Banks yet to come out of the high rate regime.
The cost of working capital has not come down for Indian companies, as banks have not passed the benefit of reduction in the key rates. The Reserve Bank of India (RBI) has cut the repo rate (at which it lends to the banks) by 525 basis points to 4.75 per cent from the pre-credit crunch level.
Yet, companies continue to borrow much of their working capital at 12.25 per cent, which is State Bank of India’s (SBI’s) prime lending rate (PLR) and a sort of benchmark. Nearly three-fourths of all working capital loans like cash credit and overdraft are lent at bank’s prevailing PLR.
JSW Group CFO Seshagiri Rao pointed out that the yield on a 10-year government security is 6.23 per cent, while SBI’s PLR is still at 12.25 per cent. “How can it (still) be 12.25 per cent?’’ he asked.

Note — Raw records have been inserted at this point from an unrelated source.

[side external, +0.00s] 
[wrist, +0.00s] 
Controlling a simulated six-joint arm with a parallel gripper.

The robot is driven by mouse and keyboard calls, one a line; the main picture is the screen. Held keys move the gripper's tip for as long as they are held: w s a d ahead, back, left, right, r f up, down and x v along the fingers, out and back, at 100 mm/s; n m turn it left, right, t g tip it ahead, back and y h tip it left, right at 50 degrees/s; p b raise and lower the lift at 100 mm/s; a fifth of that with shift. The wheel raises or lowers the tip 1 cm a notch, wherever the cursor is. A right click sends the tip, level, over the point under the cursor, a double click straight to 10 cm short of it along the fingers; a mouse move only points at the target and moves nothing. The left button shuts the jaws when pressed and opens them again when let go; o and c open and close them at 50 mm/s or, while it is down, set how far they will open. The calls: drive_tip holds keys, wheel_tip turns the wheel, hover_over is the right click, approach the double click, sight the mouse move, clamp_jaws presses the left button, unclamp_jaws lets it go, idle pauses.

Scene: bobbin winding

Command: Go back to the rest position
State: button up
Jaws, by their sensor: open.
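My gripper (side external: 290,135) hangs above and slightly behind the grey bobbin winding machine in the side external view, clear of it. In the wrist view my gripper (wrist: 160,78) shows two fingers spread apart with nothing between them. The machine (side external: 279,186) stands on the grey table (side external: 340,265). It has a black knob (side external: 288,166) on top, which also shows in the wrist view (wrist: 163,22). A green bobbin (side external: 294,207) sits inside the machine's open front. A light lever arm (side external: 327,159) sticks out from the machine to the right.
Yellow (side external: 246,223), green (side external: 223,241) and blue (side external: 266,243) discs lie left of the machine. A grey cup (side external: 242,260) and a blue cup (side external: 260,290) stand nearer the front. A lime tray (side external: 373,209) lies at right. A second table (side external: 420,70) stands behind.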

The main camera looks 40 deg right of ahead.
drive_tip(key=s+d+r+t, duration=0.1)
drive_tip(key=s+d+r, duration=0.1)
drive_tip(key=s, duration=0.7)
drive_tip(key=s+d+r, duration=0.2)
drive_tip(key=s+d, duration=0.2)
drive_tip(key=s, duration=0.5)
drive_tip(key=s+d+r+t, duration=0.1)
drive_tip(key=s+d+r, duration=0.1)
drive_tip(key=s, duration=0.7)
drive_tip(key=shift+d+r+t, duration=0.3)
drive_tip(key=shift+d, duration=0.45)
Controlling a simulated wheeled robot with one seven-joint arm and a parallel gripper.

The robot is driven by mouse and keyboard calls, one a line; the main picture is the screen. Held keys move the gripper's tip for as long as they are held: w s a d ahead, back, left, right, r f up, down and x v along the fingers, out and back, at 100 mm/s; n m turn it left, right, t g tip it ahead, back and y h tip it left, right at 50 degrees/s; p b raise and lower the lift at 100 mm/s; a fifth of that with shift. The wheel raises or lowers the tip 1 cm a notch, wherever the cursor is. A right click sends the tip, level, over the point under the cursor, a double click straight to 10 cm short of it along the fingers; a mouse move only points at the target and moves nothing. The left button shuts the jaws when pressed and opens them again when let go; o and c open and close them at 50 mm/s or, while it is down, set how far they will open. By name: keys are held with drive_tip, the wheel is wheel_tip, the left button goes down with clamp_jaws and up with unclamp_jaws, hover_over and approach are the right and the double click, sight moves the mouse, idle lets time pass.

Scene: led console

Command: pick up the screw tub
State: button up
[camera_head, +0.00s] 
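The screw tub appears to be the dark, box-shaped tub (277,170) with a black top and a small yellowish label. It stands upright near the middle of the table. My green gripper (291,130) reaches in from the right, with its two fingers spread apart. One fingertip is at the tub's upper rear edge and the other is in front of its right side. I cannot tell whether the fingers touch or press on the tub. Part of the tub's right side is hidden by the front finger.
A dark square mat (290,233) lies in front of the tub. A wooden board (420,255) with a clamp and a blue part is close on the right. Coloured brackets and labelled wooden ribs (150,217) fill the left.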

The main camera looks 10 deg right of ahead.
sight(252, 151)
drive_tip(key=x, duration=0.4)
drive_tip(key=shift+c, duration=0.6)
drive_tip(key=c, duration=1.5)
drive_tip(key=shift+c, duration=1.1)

Companies say the reason why banks are unable to reduce interest rates has two aspects to it. One is the ability and the other is intent. With so much money being compulsorily parked through cash reserve ratio (CRR) and statutory liquidity ratio (SLR), company finance managers say banks are finding it difficult to earn a rate of return high enough to compensate. Banks earn very little on these deposits.

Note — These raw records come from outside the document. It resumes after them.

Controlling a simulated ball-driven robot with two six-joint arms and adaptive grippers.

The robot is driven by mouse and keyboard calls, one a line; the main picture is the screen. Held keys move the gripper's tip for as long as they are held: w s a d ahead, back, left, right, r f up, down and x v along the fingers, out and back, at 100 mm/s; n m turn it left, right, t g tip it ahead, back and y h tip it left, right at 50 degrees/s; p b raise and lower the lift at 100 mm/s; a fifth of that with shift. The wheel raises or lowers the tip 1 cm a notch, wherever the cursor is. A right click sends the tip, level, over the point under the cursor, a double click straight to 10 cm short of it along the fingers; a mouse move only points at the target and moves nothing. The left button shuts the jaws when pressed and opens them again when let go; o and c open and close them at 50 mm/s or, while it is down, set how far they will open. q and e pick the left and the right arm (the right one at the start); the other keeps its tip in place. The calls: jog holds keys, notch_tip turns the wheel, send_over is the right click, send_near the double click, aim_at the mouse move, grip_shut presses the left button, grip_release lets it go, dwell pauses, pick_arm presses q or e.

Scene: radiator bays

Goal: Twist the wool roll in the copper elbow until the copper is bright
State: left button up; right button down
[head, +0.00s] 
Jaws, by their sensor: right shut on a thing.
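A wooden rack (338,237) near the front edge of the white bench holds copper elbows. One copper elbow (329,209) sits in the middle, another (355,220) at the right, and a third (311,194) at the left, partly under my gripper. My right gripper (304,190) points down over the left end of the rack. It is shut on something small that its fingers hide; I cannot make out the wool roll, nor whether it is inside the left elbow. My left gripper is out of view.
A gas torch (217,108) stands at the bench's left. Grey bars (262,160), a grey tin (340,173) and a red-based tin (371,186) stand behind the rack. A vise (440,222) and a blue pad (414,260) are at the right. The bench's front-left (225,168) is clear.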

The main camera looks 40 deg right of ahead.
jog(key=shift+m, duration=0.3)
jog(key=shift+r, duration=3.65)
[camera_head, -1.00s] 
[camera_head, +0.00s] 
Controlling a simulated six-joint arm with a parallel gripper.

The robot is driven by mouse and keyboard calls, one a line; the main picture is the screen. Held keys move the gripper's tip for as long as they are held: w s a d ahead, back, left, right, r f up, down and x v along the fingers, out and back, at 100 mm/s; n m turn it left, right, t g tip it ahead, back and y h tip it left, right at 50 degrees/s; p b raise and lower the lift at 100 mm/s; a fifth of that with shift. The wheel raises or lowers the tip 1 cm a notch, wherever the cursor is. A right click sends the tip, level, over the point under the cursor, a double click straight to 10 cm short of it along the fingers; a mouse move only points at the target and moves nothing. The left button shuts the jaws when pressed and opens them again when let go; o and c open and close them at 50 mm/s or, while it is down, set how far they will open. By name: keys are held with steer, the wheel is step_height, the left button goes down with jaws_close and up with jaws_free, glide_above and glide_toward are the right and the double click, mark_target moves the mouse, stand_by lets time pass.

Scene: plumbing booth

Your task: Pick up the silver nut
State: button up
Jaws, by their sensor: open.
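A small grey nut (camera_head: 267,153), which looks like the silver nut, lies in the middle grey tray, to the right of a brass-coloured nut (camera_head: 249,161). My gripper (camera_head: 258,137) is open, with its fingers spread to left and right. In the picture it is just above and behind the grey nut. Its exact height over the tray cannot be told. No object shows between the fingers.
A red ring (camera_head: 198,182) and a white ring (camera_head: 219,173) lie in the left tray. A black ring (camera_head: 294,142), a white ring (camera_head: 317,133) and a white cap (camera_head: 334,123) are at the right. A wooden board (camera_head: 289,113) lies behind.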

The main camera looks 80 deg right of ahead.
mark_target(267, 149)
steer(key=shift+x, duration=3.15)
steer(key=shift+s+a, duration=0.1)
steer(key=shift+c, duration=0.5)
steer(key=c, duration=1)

Earlier, it mattered less because commercial loan rates were high enough to compensate. But takers at those rates are much less now.
In addition, banks are scared to lend and have been parking their deposits with the RBI, on which they earn 3.25 per cent (the reverse repo rate).
‘‘These deposits are not earning enough to enable them to reduce the lending rates for others (individuals or companies),’’ said Hinduja Group CFO Prabal Banerji.
Banerji says the banks are still to come out of the high-cost scenario. ‘‘For the last one and a half years, they have been lending at high rates, and have not been able to come out of that mindset. They are just trying to earn some extra profits, as their margins come under pressure,’’ said Banerji, noting how some bank CEOs have been saying it would take still more months for interest rates to come down.
Meanwhile, banks’ margins have come under pressure, as they are scared to lend — credit growth has come down from 27 per cent in 2006-07 to17-18 per cent. While bank deposits are growing at 22 per cent.
JSW’s Rao said banks have also lost the appetite for term loans and have become very selective in whom they lend. As cash accruals have dried, banks fear companies may not be able to bring in their promised contribution to the cost of financing a project.
If there was a Rs 5,000 crore project, in good times this was getting funded through Rs 2,000 crore of internal accruals and Rs 3,000 crore of debt. ‘‘Today, banks are not willing to buy this argument, as cash flows have become uncertain,’’ Rao added.
The perception is that big companies are able to borrow at sub-PLR rates, but even these loans have become expensive, as they come with a reset clause. Between 2005 and 2007, term loans were offered to some big companies at a discount of 2-3 per cent to the PLR, but the caveat was that interest rates will be reset every three years.
Assume a company which had borrowed Rs 100 crore in 2006 and got a 2.50 per cent discount on the then prevailing PLR of, say, 10.5 per cent. The effective interest on this loan would be 8 per cent. If the interest rate had to be reset today, the effective rate (PLR of 12.25 minus 2.50 discount), will be 9.75 per cent. Now, this is higher than the effective rate of 8 per cent on which the company had initially borrowed the loan.
Which still leaves the question of why the PLR should be stuck at that level, when banks have more funds than they can handle and the interest-rate regime has been loosened.